Just Say No to Vanity Publishing

Since I sold Nurk, I’ve been gettin’ the occasional e-mail about “How do I get published?” which scares the livin’ crap out of me because–dude–I’ve sold ONE book to a major publisher, and a couple to a small press. I am not rippin’ up the charts. (Yet.) I twitch when people write me asking how to be a successful artist, and I’ve been doing that for the better part of a decade. I know very, very little.

And then Mizkit writes this, which is good, because now I don’t have to.

http://mizkit.livejournal.com/150608.html

However, out of what I do know, let me address the vanity press issue.

Don’t do it.

Never, ever, ever pay money to be published. Publishing is like love–if you have to pay for it, it ain’t real.

There is exactly one time when you pay money to get your work printed, and that is when you have produced an item so specialized that it’s simply not worth a publisher’s time to touch it, but which you need a few copies of for reasons that are not financial. A webcomic collection is a great example of this–if you have a fan base of a few hundred people, it’s not worth a publisher’s time to print your comic, but you can sell a coupla dozen copies. In this case, your best bet is a POD service like Lulu–a place that is absolutely clear that they are printing your work on demand, and that they are not marketing it, not claiming that you are now “published” not pretending you’ll become a famous author from this work. You run off a dozen copies, people buy them and stop saying “When will the print volume be out?” you turn a probably very small profit and everyone is happy.

This is more like merchandising than anything else. Do not think of this as “publication.” Think of this as running off a whole assload of prints that you have to sell as a bound set.

And this is perfectly respectable, provided you don’t delude yourself that this will ever be on the best-seller charts. Self-publishing is great for stuff with a small audience, which you’re printing more or less as a public service–webcomic collections, family histories, regional folklore, haggis cookbooks, political manifestos, etc.

It is NOT NOT NOT good for your precious and beloved novel. No one will read it, you will lose money, and the process will ultimately leave you sad and disillusioned and old before your time.

Only self-publish if you already know who you’re selling it to. Self-publishing is a wretched way to build an audience. Self-publishing is what you do for a known, limited audience. Great for haggis cookbooks! Bad for novels.

Now, I was lucky. “Digger” had a large enough potential following that the print version got picked up by a small press–a very small press, granted, but a thoroughly respectable one. And that means that I did not pay a dime for Digger to be published. I signed a contract, chugged some scotch, and pick up my checks. A legitimate small press like Sofawolf knows that money always flows toward the author.
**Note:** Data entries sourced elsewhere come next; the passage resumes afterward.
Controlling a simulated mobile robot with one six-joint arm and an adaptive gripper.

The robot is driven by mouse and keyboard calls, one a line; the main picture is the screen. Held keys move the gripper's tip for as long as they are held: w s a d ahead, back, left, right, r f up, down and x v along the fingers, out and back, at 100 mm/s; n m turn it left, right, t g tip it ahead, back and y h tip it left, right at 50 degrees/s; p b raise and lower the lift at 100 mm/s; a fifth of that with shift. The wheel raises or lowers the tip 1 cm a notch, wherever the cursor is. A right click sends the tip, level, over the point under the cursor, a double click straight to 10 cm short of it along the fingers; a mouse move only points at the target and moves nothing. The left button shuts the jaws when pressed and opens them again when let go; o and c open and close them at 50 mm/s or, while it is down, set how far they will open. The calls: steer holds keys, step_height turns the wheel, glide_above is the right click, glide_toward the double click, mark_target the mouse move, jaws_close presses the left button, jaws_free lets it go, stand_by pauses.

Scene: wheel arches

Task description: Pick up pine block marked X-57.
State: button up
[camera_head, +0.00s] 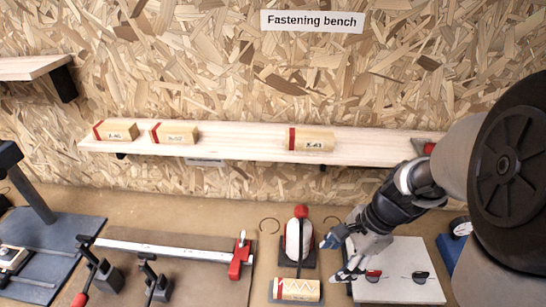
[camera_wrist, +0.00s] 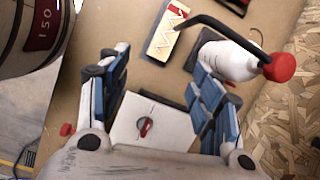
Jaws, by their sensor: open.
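Three pine blocks with red end bands lie on the wall shelf (camera_head: 250,147) in the head view. The middle-left block (camera_head: 174,134) has a small label that appears to read X-57. The far-left block (camera_head: 116,131) has a label too small to read surely, and the right block (camera_head: 311,140) seems to read X-63. My gripper (camera_head: 336,259) is open and empty over the bench, below and right of the shelf blocks. In the wrist view my gripper (camera_wrist: 160,62) shows its fingers spread, with the bench below. No shelf block shows in the wrist view.
A pale board (camera_head: 398,270) lies beneath my gripper. A red-ended clamp rail (camera_head: 170,249) lies left. The shelf front is clear.

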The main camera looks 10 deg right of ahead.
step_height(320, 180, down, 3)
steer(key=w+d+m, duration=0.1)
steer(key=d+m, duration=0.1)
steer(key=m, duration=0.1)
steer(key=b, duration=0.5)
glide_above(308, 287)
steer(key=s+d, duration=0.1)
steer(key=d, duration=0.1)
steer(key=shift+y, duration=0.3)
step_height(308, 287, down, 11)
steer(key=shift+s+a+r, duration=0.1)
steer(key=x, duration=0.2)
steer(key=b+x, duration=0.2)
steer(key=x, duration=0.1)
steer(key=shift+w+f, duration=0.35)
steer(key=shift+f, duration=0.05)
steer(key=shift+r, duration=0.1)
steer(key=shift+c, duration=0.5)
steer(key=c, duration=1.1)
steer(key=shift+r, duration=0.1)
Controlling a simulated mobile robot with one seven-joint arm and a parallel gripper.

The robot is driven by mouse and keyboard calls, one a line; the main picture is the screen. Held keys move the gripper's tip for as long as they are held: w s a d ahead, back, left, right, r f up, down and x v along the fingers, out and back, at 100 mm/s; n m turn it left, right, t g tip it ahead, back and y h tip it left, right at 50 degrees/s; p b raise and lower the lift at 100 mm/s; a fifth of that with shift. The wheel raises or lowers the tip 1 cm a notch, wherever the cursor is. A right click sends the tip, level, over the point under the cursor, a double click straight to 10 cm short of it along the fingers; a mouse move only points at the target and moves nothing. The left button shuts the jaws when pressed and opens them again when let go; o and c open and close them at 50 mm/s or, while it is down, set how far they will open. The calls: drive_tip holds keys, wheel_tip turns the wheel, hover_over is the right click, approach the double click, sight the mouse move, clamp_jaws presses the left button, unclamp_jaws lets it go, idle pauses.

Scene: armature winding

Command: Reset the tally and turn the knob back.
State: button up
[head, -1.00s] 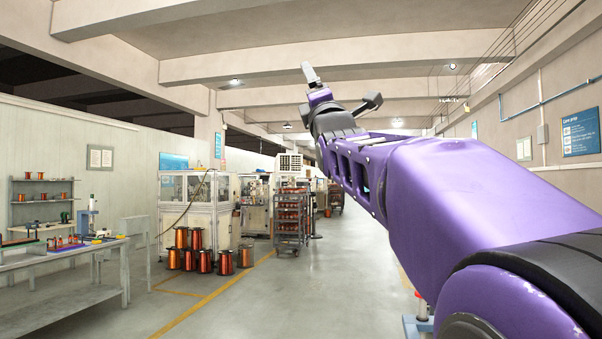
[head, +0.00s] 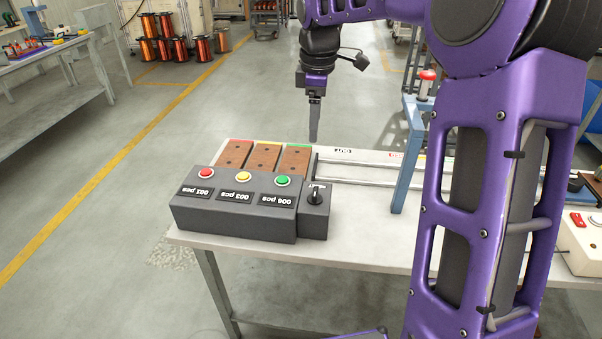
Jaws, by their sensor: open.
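A dark grey tally box (head: 232,217) sits on the near left of the white table. It carries red (head: 205,173), yellow (head: 244,177) and green (head: 283,181) buttons, with upside-down displays that seem to read 001, 003 and 006 pcs. A black knob (head: 314,196) is on the small dark unit at the box's right end; its pointer runs roughly away from me, and the label beside it is too small to read. My gripper (head: 314,138) is open, empty and pointing down, above the table's far edge beyond the knob. Its jaws overlap from this side.
Brown blocks (head: 264,157) with coloured edges lie behind the box. Rails (head: 375,178) and a blue frame (head: 407,155) stand to the right of the knob, with a white box (head: 580,245) farther right. The tabletop (head: 370,240) in front of the rails is clear.

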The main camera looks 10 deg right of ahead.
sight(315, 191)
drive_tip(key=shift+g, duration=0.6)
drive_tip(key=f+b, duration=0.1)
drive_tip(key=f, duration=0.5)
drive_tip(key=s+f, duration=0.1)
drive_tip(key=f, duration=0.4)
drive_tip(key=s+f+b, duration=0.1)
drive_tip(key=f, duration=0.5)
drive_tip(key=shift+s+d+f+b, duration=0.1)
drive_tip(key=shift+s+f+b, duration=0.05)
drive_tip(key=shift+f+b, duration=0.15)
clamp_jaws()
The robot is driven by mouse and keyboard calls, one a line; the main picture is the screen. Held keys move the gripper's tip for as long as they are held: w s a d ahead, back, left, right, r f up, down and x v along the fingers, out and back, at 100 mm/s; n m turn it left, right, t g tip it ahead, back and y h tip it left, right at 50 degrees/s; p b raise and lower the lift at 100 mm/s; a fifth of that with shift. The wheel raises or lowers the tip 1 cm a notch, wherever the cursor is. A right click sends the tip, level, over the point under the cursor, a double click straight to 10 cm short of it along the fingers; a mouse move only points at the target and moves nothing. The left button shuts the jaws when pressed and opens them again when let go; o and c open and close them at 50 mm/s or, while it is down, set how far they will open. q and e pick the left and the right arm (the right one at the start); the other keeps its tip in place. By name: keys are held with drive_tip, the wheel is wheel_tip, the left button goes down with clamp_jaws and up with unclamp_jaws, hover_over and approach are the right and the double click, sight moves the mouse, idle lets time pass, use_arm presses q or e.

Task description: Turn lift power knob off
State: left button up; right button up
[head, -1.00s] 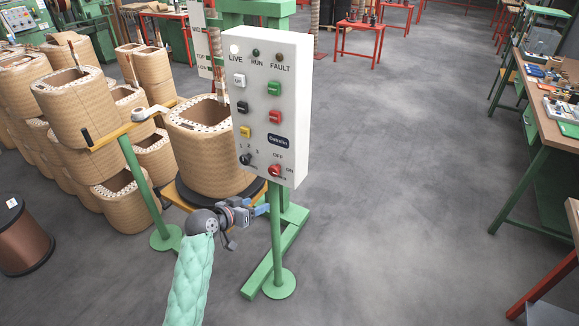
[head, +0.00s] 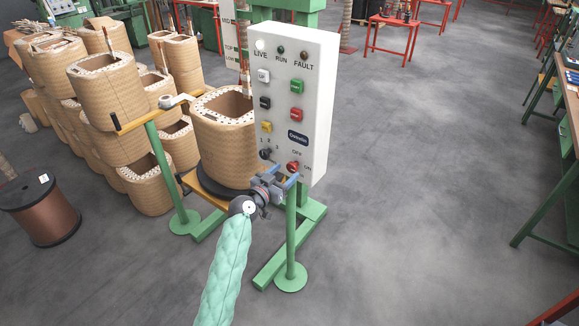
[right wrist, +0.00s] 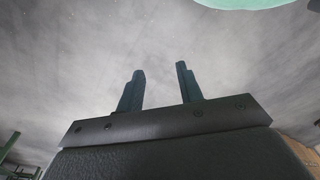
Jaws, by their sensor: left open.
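The white control box (head: 312,110) stands on a green post in the head view. Its red power knob (head: 293,167) sits at the lower right of the panel, between the OFF and ON labels. A black selector knob (head: 265,154) is to its left. The LIVE lamp (head: 260,44) looks lit white. My left gripper (head: 286,180) is open, just below the red knob; I cannot tell whether it touches it. My right gripper (right wrist: 159,85) shows only in the right wrist view, open and empty, with grey floor beyond.
A large tan coil (head: 223,150) stands on the lift behind the box's left side. A yellow rail (head: 140,120) and green posts stand close to my left arm. Several stacked coils (head: 100,75) fill the left. Floor to the right is clear up to a workbench (head: 566,90).

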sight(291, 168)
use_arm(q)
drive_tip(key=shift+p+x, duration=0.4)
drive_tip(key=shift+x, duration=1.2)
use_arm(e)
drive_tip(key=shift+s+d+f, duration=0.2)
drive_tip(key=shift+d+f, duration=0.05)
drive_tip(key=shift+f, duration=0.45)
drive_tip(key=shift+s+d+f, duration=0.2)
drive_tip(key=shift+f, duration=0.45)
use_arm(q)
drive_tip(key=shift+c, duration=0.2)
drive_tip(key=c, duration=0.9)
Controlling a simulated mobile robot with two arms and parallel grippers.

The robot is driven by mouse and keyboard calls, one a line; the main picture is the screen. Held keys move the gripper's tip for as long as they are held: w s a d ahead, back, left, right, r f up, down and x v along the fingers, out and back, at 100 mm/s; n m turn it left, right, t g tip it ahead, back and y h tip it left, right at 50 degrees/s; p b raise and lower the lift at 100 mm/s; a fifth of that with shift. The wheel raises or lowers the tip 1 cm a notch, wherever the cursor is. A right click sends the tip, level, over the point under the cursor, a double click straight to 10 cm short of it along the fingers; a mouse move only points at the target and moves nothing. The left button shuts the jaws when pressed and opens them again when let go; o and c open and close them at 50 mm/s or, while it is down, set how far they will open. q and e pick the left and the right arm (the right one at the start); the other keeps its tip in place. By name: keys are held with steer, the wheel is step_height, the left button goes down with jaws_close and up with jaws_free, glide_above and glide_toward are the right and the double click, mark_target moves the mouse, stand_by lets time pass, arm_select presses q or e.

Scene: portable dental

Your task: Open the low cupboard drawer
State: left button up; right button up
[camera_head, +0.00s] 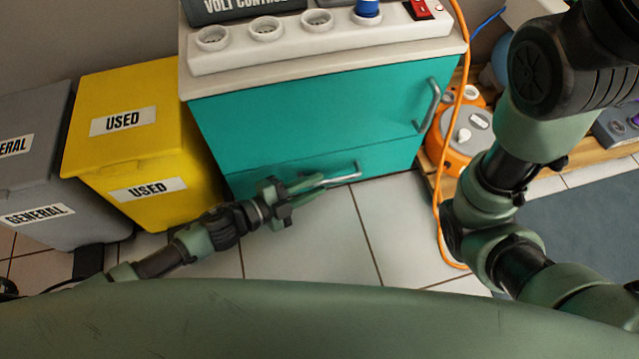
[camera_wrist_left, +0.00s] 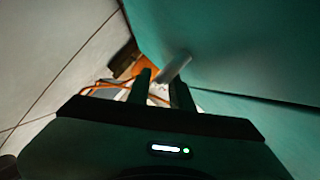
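The low teal cupboard (camera_head: 300,110) has a large upper front and a low drawer (camera_head: 385,157) beneath it. The drawer front looks flush with the cupboard. Its metal bar handle (camera_head: 345,178) is near the floor, and a bright metal piece of it shows in the left wrist view (camera_wrist_left: 174,68). My left gripper (camera_head: 318,182) is at the handle, with its fingers spread. In the left wrist view the two fingers (camera_wrist_left: 160,90) stand apart, with the handle near the right fingertip. Whether they touch is unclear. My right arm shows at the right, but its gripper is out of view.
A yellow bin (camera_head: 140,95) and a grey bin (camera_head: 35,165) stand left of the cupboard. A power strip (camera_head: 325,40) lies on top. An orange cable (camera_head: 439,220) hangs to the floor beside an orange reel (camera_head: 455,150). The tiled floor (camera_head: 330,240) before the drawer is clear.

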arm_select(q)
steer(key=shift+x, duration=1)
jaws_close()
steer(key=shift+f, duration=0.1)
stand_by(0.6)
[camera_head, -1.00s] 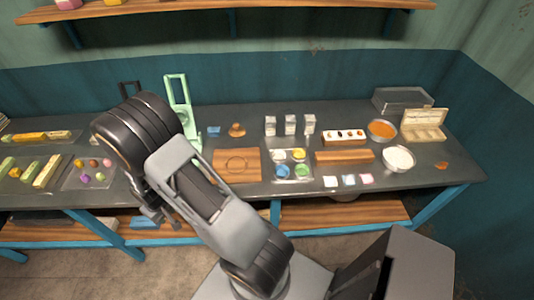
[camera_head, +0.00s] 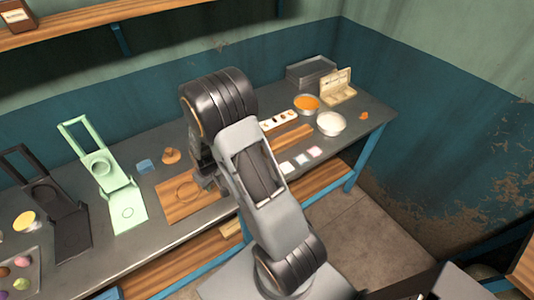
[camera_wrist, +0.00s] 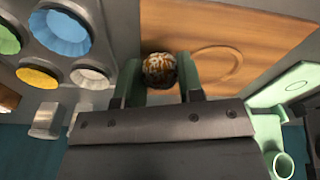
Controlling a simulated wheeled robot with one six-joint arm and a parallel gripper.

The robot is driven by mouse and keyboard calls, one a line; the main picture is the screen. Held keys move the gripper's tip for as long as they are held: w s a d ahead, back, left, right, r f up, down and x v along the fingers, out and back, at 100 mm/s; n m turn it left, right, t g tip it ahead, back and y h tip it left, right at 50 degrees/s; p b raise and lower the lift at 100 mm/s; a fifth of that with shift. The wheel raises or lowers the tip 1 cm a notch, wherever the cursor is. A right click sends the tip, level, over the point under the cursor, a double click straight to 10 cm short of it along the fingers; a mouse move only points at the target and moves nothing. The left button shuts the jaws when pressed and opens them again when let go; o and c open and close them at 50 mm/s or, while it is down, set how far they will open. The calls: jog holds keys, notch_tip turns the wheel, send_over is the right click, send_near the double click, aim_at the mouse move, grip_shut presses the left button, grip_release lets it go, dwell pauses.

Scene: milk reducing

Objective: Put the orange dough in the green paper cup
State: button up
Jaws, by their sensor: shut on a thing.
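In the wrist view the orange dough (camera_wrist: 160,70), a round orange-brown ball with pale mottling, sits between the two green fingers of my gripper (camera_wrist: 159,82). The gripper is shut on it, above or near the wooden board. The green paper cup (camera_wrist: 8,38) is at the upper left of the wrist view, partly cut off by the frame edge, in a grey tray (camera_wrist: 108,30). The dough is apart from the cup. In the head view my gripper (camera_head: 207,180) is over the board's right part; the arm hides the dough and the cups.
Beside the green cup are blue (camera_wrist: 62,33), yellow (camera_wrist: 38,76) and white (camera_wrist: 90,76) cups. The wooden board (camera_head: 180,205) carries a ring mark. A pale green press (camera_head: 125,205) stands left of it. Bowls of orange (camera_head: 307,103) and white (camera_head: 331,124) contents stand farther right.

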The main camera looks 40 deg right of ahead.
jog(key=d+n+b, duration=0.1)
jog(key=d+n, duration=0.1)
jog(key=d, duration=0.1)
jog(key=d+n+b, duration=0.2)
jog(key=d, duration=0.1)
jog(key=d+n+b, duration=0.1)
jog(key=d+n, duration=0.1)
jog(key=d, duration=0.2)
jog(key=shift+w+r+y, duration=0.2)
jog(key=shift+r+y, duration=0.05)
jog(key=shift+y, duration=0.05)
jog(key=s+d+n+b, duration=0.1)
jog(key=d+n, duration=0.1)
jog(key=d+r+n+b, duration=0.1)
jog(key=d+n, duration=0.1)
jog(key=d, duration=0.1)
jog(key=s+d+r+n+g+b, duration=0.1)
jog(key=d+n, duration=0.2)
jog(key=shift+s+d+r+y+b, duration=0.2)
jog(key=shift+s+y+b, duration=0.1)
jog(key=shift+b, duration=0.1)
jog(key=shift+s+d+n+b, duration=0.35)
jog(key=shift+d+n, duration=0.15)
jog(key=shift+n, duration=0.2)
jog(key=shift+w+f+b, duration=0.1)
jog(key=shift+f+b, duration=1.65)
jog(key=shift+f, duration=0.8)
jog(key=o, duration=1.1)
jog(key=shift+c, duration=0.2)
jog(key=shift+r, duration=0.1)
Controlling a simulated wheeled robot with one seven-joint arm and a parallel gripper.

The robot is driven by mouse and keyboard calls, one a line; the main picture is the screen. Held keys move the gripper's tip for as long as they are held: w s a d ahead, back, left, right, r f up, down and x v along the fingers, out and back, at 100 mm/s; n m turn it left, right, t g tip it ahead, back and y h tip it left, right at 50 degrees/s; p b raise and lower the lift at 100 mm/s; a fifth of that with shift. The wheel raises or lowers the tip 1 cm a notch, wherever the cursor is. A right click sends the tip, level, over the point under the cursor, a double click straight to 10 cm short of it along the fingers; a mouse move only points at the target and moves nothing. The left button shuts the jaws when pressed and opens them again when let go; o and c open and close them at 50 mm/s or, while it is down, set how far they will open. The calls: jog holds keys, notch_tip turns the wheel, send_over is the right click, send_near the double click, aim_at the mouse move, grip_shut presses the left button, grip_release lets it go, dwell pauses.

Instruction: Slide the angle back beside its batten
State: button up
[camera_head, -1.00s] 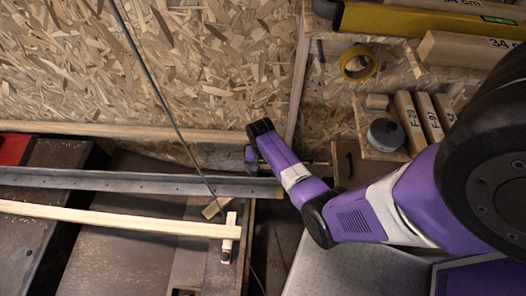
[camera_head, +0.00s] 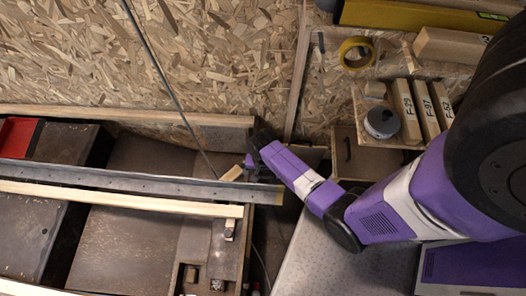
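The angle (camera_head: 130,181) is a long dark-grey metal strip with small holes, running from the left edge to just right of centre. Its batten (camera_head: 130,198) is a pale wooden strip on the near side, roughly parallel. Little or no gap shows between them; I cannot tell whether they touch. My gripper (camera_head: 256,171) is at the far side of the angle, near its right end. Its fingers are small and partly hidden, so I cannot tell whether they are open or shut, or whether they touch the angle.
A small wooden block (camera_head: 232,174) lies beyond the angle, just left of my gripper. A chipboard panel (camera_head: 220,60) rises behind.

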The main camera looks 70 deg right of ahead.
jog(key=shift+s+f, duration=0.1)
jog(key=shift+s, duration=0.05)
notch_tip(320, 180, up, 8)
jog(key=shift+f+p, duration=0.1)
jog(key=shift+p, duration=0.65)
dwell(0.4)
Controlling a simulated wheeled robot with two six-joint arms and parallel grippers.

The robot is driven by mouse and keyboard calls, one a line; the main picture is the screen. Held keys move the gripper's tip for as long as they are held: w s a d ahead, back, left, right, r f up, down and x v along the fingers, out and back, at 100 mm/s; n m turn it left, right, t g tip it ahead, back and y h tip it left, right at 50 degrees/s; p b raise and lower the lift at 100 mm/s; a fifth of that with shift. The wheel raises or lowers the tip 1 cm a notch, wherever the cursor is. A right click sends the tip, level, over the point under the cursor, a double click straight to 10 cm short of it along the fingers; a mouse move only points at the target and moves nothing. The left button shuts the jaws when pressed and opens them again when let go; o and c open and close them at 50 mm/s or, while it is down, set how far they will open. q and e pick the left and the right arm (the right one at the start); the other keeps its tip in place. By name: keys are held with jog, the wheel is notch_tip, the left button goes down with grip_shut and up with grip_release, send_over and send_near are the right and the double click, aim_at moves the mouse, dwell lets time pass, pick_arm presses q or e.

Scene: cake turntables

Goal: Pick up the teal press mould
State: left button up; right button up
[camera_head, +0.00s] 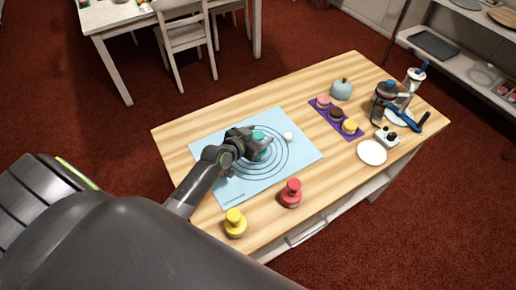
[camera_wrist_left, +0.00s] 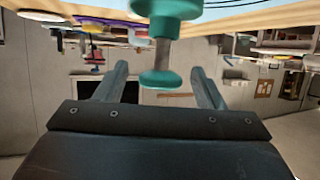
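The teal press mould (camera_head: 261,136) is on the light blue mat (camera_head: 212,141) with dark rings, partly hidden behind my left gripper (camera_head: 255,144). In the left wrist view the mould (camera_wrist_left: 174,11) shows at the top, with its round teal knob (camera_wrist_left: 159,78) between the two fingers of my left gripper (camera_wrist_left: 160,70). The fingers are open, with a visible gap on each side of the knob. My right gripper is in neither view.
A white ball (camera_head: 288,136) lies on the mat. A red mould (camera_head: 291,194) and a yellow mould (camera_head: 235,223) stand near the front edge. A purple strip (camera_head: 347,135) with cakes, a blue-grey pumpkin-like object (camera_head: 341,89) and a white plate (camera_head: 372,152) are to the right.

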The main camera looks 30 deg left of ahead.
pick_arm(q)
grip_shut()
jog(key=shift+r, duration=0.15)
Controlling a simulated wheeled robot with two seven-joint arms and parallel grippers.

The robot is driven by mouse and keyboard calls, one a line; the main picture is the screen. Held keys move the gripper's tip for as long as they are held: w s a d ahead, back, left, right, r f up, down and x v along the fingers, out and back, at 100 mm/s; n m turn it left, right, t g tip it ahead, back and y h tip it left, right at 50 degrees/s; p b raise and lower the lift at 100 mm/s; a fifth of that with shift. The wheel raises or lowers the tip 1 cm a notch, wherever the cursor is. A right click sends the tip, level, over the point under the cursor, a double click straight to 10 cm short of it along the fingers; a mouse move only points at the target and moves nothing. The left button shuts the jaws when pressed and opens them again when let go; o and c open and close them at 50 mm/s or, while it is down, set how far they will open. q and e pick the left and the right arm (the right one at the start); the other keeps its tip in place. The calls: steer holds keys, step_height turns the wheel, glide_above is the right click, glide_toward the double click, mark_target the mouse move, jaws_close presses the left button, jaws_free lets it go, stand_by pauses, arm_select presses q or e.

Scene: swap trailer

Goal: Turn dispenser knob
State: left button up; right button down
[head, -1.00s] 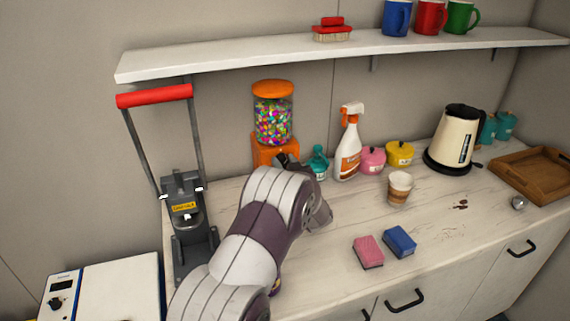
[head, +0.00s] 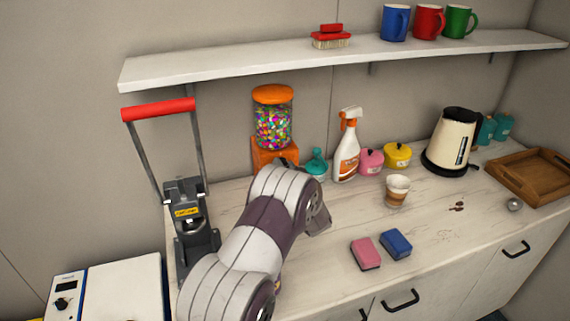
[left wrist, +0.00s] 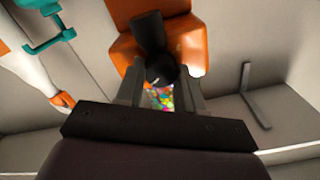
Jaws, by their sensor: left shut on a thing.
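The candy dispenser (head: 272,118) stands at the back of the counter, with an orange lid, a clear jar of colourful candy and an orange base. Its orange body (left wrist: 185,28) fills the top of the left wrist view. My left gripper (left wrist: 161,78) is at the front of the dispenser, its two fingers on either side of the dark knob (left wrist: 150,35), shut on it. In the head view my own arm hides the knob and most of the left gripper. My right gripper is not in view.
A teal bottle (head: 317,163) and a spray bottle (head: 347,150) stand close right of the dispenser. A grey press with a red handle (head: 158,109) is at left. A shelf (head: 230,65) runs above.

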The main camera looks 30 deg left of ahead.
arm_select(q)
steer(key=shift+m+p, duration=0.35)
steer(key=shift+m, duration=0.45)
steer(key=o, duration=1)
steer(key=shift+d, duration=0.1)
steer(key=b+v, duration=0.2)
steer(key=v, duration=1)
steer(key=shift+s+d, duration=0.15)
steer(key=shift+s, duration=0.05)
Shit, they even buy me dinner when we see them. And occasionally roses.

If you are going to spend money to have your work printed, you should ALWAYS be the one to initiate that decision. You should wake up one day and go “Hmm, my friends keep nagging me for this manual of obscure cross-stitch methods–I’ll run off some copies on Lulu.” Never, ever, ever respond to people who say “For X$ reading/printing/agenting fee, we will make you a published author.”

That’s not how it works. People pay YOU to publish your work. YOU have something THEY want.

Or you don’t, which is a whole ‘nother kettle of worms.